Lao Tzu tells us why the ancient Masters so esteemed the Tao. It is because the honors and respect that our rulers so crave all come with a price. And, we pay that price. They can dazzle us with their fine words. Or, the illusion of their good deeds. But when it comes to the Tao, there is no way to achieve it. It is beyond all value. Oh, to be one with the Tao. Because when you are, when you seek, you will find. Treasure, here I come. And, when you make a mistake? You are forgiven. That is quite the refuge. And, that is why everybody loves it.

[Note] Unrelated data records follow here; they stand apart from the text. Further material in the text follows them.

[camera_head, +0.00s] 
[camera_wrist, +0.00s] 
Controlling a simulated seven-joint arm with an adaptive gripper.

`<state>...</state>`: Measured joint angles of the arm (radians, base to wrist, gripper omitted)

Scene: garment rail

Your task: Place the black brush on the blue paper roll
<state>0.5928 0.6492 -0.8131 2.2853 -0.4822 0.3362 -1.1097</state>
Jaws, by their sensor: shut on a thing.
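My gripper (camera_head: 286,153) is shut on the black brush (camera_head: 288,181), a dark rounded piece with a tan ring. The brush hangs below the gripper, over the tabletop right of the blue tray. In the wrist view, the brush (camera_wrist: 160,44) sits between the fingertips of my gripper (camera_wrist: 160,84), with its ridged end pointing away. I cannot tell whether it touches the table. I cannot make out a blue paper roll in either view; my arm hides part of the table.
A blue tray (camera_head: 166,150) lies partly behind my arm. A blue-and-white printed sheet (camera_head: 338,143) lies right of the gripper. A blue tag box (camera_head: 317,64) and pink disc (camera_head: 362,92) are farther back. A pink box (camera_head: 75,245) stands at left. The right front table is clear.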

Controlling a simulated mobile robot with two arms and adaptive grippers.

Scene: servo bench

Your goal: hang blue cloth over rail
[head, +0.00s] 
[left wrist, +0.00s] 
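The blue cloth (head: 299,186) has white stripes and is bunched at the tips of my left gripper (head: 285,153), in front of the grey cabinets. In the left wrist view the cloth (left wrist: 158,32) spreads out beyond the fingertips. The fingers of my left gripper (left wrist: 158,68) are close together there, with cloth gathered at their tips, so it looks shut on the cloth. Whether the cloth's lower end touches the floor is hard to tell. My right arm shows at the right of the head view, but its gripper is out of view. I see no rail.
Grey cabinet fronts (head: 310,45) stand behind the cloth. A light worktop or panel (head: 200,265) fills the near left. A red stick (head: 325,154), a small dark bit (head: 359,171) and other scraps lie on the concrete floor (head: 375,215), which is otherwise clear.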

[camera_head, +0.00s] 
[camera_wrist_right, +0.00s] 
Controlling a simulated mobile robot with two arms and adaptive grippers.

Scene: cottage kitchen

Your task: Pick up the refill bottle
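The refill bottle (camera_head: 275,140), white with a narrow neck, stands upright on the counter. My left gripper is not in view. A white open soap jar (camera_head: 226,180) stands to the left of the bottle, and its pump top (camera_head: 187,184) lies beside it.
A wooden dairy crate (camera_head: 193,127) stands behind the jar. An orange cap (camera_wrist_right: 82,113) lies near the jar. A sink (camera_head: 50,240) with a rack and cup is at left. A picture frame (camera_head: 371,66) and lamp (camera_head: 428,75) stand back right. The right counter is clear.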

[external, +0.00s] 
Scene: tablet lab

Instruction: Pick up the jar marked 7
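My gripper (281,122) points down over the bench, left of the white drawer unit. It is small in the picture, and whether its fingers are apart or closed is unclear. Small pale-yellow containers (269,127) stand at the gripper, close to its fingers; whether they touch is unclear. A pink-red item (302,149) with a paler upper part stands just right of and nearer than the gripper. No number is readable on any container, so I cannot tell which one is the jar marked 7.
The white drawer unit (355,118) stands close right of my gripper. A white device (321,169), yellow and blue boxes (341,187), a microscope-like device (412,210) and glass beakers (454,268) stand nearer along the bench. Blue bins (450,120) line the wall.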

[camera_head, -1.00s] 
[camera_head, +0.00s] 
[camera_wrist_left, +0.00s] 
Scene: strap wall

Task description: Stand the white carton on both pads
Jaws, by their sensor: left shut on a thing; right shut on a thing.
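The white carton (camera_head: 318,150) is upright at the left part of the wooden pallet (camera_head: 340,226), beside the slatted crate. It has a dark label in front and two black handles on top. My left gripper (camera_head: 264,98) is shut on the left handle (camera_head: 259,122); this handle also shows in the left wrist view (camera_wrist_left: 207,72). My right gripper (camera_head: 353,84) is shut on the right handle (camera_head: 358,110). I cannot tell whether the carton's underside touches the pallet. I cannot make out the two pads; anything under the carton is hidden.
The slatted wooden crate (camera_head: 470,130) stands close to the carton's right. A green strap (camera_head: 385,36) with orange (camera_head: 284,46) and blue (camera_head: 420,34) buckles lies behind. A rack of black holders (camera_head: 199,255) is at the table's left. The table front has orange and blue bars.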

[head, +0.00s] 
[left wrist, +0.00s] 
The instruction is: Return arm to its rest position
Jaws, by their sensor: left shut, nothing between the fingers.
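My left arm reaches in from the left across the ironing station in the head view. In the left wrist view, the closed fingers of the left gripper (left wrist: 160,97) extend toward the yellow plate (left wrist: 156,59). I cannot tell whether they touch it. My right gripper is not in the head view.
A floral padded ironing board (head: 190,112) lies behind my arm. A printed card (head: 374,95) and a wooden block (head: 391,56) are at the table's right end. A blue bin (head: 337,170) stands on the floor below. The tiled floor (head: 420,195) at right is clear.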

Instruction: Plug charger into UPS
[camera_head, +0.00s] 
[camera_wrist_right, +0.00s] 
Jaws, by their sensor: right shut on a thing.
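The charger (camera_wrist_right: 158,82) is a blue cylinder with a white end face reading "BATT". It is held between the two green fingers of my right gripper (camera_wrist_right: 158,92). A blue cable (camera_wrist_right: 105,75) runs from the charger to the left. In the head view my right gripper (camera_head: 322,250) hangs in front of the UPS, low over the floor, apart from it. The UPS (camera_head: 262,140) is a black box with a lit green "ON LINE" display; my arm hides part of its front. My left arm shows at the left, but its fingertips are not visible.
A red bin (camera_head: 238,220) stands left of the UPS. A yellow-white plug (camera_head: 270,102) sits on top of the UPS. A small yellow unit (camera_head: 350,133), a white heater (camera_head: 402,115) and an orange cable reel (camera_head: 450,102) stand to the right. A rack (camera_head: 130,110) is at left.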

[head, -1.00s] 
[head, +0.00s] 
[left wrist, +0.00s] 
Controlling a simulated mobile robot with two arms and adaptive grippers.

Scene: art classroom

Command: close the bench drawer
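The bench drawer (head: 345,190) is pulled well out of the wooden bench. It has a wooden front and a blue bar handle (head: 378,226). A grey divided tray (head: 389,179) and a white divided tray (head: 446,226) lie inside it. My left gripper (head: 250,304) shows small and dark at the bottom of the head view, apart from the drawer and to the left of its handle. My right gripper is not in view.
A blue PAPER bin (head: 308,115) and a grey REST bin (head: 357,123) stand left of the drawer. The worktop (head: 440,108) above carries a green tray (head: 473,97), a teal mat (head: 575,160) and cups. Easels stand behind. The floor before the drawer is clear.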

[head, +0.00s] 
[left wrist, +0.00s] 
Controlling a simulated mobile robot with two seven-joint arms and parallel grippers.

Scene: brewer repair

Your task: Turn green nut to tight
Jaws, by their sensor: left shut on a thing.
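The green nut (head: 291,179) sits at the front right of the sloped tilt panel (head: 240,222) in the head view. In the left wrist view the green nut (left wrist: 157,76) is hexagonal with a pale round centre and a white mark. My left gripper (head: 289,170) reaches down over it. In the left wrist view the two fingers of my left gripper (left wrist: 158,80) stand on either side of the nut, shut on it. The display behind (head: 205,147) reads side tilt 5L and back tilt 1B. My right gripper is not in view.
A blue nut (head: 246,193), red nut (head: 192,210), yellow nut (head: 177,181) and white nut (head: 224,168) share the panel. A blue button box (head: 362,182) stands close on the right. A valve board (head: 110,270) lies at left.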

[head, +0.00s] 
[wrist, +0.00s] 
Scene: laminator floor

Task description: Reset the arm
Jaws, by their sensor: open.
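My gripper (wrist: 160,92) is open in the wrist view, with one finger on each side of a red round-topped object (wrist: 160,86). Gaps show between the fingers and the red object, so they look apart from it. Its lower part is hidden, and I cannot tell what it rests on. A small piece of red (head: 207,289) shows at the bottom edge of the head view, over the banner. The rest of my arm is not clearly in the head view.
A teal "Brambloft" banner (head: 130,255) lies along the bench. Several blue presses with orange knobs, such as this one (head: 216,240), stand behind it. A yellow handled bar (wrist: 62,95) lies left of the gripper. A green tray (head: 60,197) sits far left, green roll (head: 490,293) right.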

Things are not going so well right now. We might begin to forget about the Tao. But I foresee a day when new leaders will be chosen. Not the kind of leaders we have been getting. But new ones. And when that day comes, I hope I live to see it, then is the time they will need our help. How will we help them? Not with our wealth or expertise. We only have so much of that. But, that price is nothing compared with the infinite value of the Tao. No, if we want to really help our new leaders, we need to be ready to teach them about the Tao. Today, we wait. Tomorrow, we teach.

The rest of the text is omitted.